Leider behielt er für sich, was es mit diesem Urteil auf sich hat und so entstand im Rahmen eines umfangreichen Schriftwechsels der Eindruck, dass der "Qualitätsjournalist" selbst nicht versteht, was mit diesem Urteil gesagt wird.

Deswegen gibt's hier Informatives zum besagten Urteil:

Der "Qualitätsjournalist" wollte mir "fachlich" weis machen, dass ich keine Mail-Aussagen zitieren dürfe. Die Hetzer vom Dienst wollen einem damit vorgaukeln, dass sie jede Form von Hass und Beleidigung schreiben dürften und dass dies durch das besagte Urteil "geschützt" sei.

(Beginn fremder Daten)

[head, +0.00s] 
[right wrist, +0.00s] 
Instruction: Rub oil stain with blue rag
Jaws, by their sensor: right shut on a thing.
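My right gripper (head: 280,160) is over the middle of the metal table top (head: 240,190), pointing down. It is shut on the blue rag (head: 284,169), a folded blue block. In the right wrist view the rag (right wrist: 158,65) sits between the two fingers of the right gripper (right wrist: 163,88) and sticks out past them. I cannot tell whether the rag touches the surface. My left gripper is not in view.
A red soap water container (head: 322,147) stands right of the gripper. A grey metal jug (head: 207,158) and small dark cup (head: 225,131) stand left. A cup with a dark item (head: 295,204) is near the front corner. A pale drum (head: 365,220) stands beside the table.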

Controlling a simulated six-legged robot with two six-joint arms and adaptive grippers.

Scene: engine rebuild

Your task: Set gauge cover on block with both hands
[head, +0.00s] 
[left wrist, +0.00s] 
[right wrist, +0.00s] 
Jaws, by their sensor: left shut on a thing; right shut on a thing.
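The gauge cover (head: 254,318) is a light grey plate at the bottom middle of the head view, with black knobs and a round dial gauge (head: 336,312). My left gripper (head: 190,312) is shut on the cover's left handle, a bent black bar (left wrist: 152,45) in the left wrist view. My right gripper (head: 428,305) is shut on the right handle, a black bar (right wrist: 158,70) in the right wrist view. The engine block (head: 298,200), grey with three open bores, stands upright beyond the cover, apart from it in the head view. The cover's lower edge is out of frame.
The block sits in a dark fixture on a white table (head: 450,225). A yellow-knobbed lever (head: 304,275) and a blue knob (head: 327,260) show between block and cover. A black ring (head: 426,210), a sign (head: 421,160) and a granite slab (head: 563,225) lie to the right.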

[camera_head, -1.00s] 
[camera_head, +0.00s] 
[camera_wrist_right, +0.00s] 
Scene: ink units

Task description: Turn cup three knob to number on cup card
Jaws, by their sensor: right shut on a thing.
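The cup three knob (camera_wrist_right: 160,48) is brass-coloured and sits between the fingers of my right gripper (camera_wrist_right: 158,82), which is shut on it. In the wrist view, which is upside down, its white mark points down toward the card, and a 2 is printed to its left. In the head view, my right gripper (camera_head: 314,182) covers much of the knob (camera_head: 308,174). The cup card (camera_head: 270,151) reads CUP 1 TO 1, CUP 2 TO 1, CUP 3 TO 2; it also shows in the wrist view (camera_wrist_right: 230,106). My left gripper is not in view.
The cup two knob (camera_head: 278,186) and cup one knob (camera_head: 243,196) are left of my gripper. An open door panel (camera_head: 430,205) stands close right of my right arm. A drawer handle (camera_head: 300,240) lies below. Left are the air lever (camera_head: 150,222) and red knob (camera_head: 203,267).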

Wie so oft bei neu-rechten Belehrungen ist das Unsinn und schlicht: falsch.

Zur Aufklärung:
Im konkreten Fall ging es 2008 um die Vollveröffentlichung von E-Mails, in denen ausdrücklich darauf hingewiesen wurde, dass die Veröffentlichung der Inhalte untersagt sei.

Genau das ist bei meinem Anti-Kartell-Matratzen-Artikel nicht der Fall.

Die deutsche Rechtsprechung erlaubt das Zitieren getätigter Aussagen sehr wohl, wenn für die zitierte Person ersichtlich ist, dass (und unter welchen Umständen) die Äußerung veröffentlicht werden soll.